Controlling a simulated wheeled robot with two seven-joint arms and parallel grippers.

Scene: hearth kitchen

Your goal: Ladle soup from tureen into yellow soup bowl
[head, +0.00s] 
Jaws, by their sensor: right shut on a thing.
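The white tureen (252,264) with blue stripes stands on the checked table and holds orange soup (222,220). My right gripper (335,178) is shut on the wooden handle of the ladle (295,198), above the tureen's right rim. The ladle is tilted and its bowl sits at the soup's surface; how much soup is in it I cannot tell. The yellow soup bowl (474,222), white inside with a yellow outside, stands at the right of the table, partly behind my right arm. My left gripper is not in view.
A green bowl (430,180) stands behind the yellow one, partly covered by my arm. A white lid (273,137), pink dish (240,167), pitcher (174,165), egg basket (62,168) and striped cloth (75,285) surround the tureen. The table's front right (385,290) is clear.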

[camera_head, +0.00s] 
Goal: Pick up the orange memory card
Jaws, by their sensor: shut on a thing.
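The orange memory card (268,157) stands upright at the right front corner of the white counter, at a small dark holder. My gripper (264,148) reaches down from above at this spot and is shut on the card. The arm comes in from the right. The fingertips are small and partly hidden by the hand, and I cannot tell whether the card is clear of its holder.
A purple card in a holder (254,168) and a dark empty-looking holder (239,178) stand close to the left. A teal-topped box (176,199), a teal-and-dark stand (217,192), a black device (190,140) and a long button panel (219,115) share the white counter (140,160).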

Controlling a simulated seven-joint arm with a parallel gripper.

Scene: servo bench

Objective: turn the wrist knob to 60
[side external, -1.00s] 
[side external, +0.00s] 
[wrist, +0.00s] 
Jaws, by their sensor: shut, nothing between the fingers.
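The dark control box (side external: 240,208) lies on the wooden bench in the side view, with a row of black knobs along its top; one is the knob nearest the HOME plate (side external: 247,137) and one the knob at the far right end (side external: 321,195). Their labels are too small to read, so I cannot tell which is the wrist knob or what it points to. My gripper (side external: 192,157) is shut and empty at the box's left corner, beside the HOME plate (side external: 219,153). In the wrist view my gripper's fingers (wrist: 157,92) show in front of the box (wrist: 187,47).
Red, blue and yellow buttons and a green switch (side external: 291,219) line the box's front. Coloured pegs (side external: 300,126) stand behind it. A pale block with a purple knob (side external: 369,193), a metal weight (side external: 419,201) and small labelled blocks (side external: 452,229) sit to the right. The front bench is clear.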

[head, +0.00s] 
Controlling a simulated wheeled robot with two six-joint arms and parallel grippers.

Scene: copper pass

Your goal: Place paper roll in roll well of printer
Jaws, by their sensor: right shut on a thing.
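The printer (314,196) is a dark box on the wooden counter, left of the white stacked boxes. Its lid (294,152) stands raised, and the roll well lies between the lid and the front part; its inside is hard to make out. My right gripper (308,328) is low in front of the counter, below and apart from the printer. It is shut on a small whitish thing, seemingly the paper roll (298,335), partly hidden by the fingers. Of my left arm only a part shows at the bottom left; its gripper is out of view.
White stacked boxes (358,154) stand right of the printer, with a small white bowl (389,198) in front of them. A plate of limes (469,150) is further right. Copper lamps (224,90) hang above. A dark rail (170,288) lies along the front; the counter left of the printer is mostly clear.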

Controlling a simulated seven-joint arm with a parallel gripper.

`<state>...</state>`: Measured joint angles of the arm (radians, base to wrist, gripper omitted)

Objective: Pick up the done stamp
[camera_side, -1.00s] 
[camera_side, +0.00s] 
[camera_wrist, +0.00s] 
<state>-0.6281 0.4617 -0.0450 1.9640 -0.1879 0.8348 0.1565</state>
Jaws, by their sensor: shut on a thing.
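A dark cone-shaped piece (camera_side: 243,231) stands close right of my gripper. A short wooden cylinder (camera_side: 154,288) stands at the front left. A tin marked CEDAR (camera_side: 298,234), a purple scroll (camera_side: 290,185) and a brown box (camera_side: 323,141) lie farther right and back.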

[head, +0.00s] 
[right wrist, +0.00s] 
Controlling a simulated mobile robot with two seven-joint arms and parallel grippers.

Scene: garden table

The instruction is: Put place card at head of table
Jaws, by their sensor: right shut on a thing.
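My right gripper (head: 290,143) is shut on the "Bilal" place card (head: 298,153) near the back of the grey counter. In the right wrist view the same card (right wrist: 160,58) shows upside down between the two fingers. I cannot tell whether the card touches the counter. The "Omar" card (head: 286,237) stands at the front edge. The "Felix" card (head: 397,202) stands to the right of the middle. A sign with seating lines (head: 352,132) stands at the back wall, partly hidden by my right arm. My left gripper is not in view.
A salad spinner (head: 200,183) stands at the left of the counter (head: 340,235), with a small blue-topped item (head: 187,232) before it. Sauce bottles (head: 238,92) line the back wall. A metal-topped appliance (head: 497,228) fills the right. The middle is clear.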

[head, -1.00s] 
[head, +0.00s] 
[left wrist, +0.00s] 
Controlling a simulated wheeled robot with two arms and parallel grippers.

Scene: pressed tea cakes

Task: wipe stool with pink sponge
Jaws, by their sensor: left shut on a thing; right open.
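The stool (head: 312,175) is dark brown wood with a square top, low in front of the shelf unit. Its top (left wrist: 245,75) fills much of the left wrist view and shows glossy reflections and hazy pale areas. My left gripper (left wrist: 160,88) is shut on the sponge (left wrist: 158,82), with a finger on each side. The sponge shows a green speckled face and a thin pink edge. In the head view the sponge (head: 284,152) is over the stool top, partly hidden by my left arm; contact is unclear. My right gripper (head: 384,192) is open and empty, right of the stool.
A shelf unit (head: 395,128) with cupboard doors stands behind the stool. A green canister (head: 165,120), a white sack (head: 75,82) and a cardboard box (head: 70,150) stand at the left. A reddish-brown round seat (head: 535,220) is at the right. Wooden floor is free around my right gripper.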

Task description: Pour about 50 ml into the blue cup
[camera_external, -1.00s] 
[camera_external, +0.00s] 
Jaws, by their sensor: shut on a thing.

◆ ◆ ◆ ◆ ◆

## EXERCISE REQUIREMENTS:
Reproduce every line from the entries that holds the word "seven".

## EXPECTED ANSWER:
Controlling a simulated wheeled robot with two seven-joint arms and parallel grippers.
Controlling a simulated seven-joint arm with a parallel gripper.
Controlling a simulated seven-joint arm with a parallel gripper.
Controlling a simulated mobile robot with two seven-joint arms and parallel grippers.

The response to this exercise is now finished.